Bush Confident About Decisions as President

With a new memoir of his time in office, President Bush returns to the spotlight. Stephen Dunn / Getty Images

At the height of his presidency, President George W. Bush's approval rating hit 90 percent. It was the week following Sept 11, 2001, and the controversial president was suddenly much less controversial. When he left office eight years later, his approval had sunk to just under 30 percent. No matter, Bush says now. In office, he says he never paid much attention to his ratings or his critics—an air of confidence and certainty in his decisions guided much of his presidency.

In an interview with NBC, Bush's first since leaving office, the former president addressed every major issue of his presidency, from 9/11 to Hurricane Katrina to the financial collapse in 2008. There were mistakes, he admits – like declaring Mission Accomplished about Iraq's combat operations, and being photographed flying over Katrina-ravaged Louisiana – but he made no apologies for the decisions he made with the information he had.
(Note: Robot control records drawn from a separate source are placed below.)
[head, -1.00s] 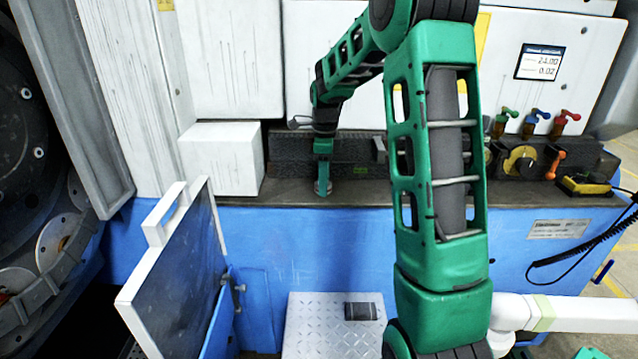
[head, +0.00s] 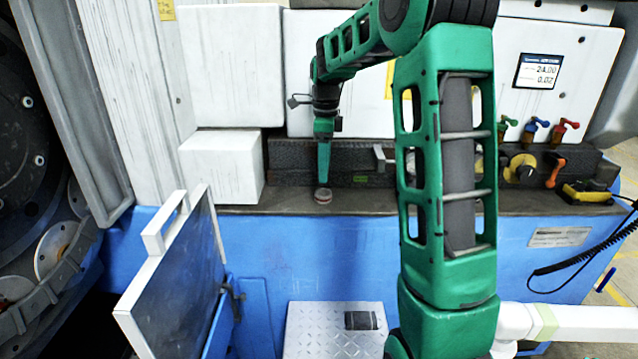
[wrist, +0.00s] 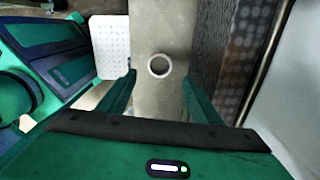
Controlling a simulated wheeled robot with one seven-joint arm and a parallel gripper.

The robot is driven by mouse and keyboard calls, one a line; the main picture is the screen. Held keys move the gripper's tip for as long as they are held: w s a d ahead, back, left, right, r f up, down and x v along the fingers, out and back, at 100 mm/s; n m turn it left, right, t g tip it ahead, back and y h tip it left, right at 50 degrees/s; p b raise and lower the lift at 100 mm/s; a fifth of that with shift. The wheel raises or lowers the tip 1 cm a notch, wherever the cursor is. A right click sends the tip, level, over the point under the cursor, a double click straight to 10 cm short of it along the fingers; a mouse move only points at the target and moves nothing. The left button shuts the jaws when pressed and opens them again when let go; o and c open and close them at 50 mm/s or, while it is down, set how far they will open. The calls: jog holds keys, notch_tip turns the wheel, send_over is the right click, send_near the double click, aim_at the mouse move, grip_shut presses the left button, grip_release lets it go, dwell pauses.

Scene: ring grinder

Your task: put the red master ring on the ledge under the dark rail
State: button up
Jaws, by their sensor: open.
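The ring (head: 323,197) lies flat on the ledge (head: 430,202), in front of the dark rail (head: 290,163). It looks reddish-grey in the head view. In the wrist view the ring (wrist: 160,77) shows a pale metal top face, and bare ledge surrounds it. The dark rail (wrist: 212,45) runs to its right there. My gripper (head: 323,181) points down just above the ring. In the wrist view the fingers of my gripper (wrist: 158,85) are spread and empty, with the ring seen beyond and between them, apparently clear of both.
A white box (head: 222,168) stands on the ledge to the left. An open door panel with a white handle (head: 165,222) juts out at lower left. Valves, a black-and-yellow dial (head: 521,168) and a yellow device (head: 587,191) sit at right. A tread plate (head: 315,335) lies below.

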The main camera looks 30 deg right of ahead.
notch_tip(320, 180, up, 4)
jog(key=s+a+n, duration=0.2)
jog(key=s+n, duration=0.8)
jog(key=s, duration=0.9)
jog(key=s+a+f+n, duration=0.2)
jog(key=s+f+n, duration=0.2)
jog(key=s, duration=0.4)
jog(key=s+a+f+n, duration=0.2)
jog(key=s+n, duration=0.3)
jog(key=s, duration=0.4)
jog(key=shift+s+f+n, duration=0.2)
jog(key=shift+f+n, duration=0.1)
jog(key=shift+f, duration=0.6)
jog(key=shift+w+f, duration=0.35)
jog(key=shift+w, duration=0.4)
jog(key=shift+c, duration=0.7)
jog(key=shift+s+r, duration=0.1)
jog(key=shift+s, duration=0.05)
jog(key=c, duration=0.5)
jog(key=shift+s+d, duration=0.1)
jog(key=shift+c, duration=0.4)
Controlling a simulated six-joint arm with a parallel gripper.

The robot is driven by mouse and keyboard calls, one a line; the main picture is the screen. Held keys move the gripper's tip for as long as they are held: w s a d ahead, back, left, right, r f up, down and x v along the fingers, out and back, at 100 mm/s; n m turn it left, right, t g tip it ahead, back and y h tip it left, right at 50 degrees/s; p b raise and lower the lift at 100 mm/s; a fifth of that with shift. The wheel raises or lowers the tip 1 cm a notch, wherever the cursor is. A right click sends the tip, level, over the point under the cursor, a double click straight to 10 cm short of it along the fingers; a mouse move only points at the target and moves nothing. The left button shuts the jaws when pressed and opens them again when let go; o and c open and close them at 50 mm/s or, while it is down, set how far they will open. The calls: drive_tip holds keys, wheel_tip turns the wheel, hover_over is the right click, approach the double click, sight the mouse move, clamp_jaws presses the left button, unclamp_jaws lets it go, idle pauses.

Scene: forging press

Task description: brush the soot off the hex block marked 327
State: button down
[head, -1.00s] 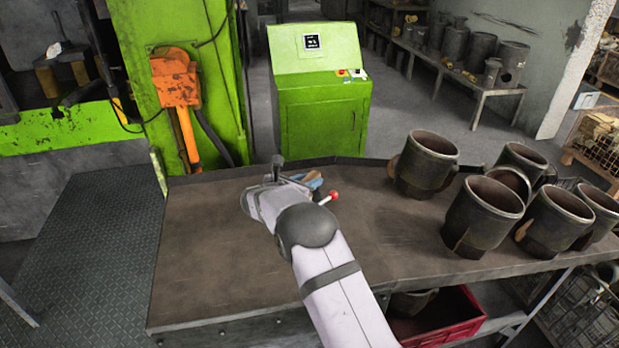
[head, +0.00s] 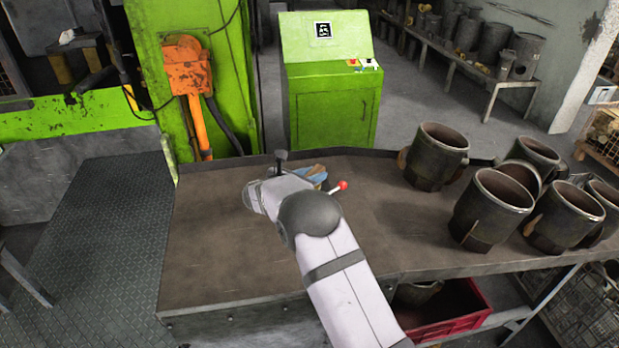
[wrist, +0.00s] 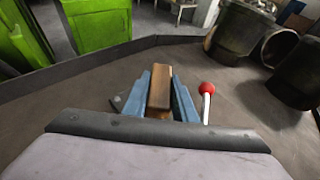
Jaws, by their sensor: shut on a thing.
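In the wrist view, my gripper (wrist: 160,90) has blue fingers shut on a brown, wood-like bar (wrist: 159,86), which looks like a brush handle. Its lower end is hidden between the fingers, so I cannot see bristles. In the head view, my gripper (head: 315,176) is mostly hidden behind my arm, over the back part of the bench. A red-knobbed lever (wrist: 207,90) stands just right of the fingers, and its knob also shows in the head view (head: 342,185). I cannot make out the hex block marked 327 or any soot; my arm hides that spot.
Several dark metal cylinders (head: 492,207) stand on the right of the bench (head: 225,260). The bench's left part is bare. A green control cabinet (head: 333,105) stands behind it, a green press frame with an orange box (head: 187,65) at back left. A red crate (head: 455,315) sits below.

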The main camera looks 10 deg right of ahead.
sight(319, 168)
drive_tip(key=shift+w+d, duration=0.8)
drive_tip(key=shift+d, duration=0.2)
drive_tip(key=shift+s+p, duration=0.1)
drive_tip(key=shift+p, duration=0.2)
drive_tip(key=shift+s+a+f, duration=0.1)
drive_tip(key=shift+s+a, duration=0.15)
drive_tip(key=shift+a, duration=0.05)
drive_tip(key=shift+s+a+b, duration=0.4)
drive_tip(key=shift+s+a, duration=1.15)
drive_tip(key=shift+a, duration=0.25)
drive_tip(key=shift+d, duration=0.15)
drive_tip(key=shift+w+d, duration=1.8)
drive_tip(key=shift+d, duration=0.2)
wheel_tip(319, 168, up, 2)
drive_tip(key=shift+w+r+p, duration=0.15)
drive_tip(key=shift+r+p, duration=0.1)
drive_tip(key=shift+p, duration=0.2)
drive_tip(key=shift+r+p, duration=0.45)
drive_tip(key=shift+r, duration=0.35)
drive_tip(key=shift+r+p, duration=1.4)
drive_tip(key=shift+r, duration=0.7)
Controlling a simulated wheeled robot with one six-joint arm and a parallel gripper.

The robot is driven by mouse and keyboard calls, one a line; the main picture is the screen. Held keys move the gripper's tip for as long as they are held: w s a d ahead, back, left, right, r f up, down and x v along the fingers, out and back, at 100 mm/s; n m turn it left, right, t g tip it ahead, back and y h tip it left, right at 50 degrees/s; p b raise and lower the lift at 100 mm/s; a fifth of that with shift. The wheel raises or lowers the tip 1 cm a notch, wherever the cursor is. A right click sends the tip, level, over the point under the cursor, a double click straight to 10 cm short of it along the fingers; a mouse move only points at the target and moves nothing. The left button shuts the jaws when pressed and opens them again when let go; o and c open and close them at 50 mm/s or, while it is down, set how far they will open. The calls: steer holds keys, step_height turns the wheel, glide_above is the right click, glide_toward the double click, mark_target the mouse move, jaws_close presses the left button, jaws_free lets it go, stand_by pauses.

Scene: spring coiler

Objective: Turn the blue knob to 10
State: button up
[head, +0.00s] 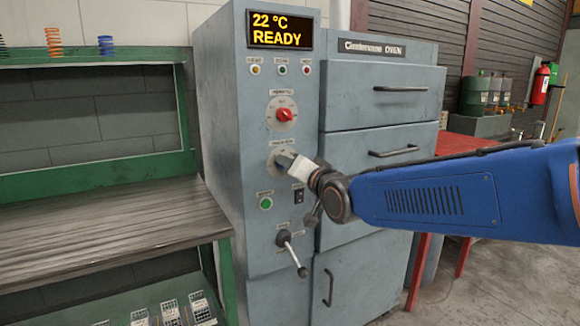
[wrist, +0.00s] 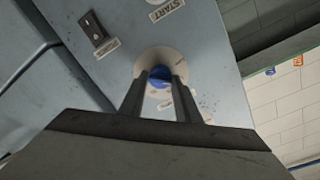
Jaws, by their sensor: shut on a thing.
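The blue knob (wrist: 159,84) sits on a round pale dial plate (wrist: 152,62) on the grey control panel in the wrist view. My gripper (wrist: 161,76) has its two dark fingers on either side of the knob, shut on it. In the head view my gripper (head: 284,160) is at the lower dial (head: 274,151) and covers the knob. The dial's numbers are too small or hidden to read, so the knob's setting cannot be told.
Above is a red knob (head: 285,115) and a display (head: 279,30) reading 22 °C READY. Below are a green button (head: 266,203), a black switch (head: 298,194) and a lever (head: 292,252). The oven (head: 385,100) stands right, a wooden bench (head: 100,225) left.

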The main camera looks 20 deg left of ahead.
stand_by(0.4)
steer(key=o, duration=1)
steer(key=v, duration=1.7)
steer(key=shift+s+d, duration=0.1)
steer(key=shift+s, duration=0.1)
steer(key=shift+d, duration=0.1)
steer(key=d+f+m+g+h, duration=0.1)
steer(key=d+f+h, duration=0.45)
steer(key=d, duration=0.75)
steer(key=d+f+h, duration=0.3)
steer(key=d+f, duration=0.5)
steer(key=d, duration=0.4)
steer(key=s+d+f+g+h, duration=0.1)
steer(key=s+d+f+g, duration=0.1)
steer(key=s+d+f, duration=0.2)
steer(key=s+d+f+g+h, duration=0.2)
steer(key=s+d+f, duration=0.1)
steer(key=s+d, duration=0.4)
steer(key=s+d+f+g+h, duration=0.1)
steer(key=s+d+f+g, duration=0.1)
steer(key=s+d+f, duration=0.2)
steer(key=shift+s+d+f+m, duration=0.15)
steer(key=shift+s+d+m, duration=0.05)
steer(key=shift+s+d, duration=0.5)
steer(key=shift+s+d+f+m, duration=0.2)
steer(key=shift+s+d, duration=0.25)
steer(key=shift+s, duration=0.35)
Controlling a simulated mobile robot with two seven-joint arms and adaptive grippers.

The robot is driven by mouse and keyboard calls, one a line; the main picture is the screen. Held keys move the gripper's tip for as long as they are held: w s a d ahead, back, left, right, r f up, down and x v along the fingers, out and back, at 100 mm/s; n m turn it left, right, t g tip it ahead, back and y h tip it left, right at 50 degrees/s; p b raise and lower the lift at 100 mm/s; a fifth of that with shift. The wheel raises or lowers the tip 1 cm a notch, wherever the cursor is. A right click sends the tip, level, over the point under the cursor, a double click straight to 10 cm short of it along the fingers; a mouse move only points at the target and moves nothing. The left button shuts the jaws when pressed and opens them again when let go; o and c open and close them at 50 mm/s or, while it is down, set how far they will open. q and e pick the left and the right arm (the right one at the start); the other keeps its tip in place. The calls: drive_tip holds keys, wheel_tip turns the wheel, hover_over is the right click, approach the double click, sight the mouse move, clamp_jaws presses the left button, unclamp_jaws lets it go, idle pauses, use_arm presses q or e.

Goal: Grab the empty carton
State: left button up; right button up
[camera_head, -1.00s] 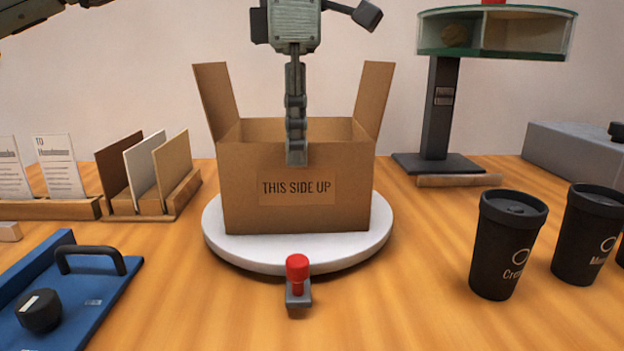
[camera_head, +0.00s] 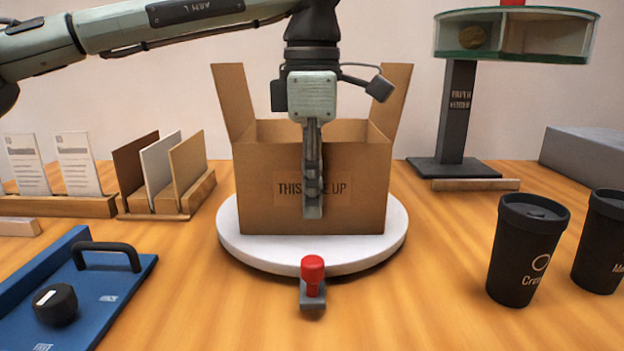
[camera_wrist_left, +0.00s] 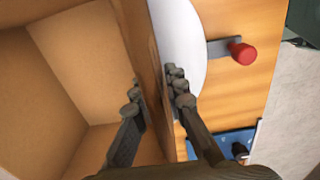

The man who normally lacks doubt, however, did show signs that his past decisions may not have been entirely wise in retrospect. He spoke of a pit in his stomach when realizing that Iraq contained no weapons of mass destruction, the primary rationale for invading the country. He also defended the Troubled Assets Relief Program in 2008, now known as the bank bailouts and is immenseley unpopular. "People hate it," Bush acknowledged. When confronted with the statistic that over half of Americans fault President Obama for the move, Bush laughed it off, suggesting that "50 percent of the country doesn't know what they're talking about." He said that he'd make the same decision again.

In office, Bush hardly reflected on the past, or the highs and lows of his presidency. In his new book, Decision Points, and with interviewer Matt Lauer, Bush identifies the worst moment of his two terms: when rapper Kanye West suggested on a network telethon that Bush didn't care about black people. Bush called it his presidency's "all time low." Pressed on whether people could read such a statement as self-absorbed during a national catastrophe, Bush quipped "don't care."

The conversation, however, returned repeatedly to Iraq, likely the defining moment of Bush's presidency. Considering the faulty intelligence that was used to wage war, Bush was asked if he would apologize to the country. "Apologizing would basically say the decision was a wrong decision. And I don't believe it was the wrong decision." When Lauer asked about Bush's defense of waterboarding, the controversial interrogation method that many have labeled torture and Obama has since banned, Bush replied that it was legal "because the lawyers said it was legal." People who argued with that, he said, should read his book.

History has always been the anticipated salvation for Bush, who governed during consequential times and figured, as a result, that the long view would be more flattering than his close up. He'll be dead, he joked, by the time that verdict comes in. In the mean time, he had a confident, yet simplistic, message for historians: "I'm comfortable knowing that I gave it my all, I love America, and I'm proud to have served."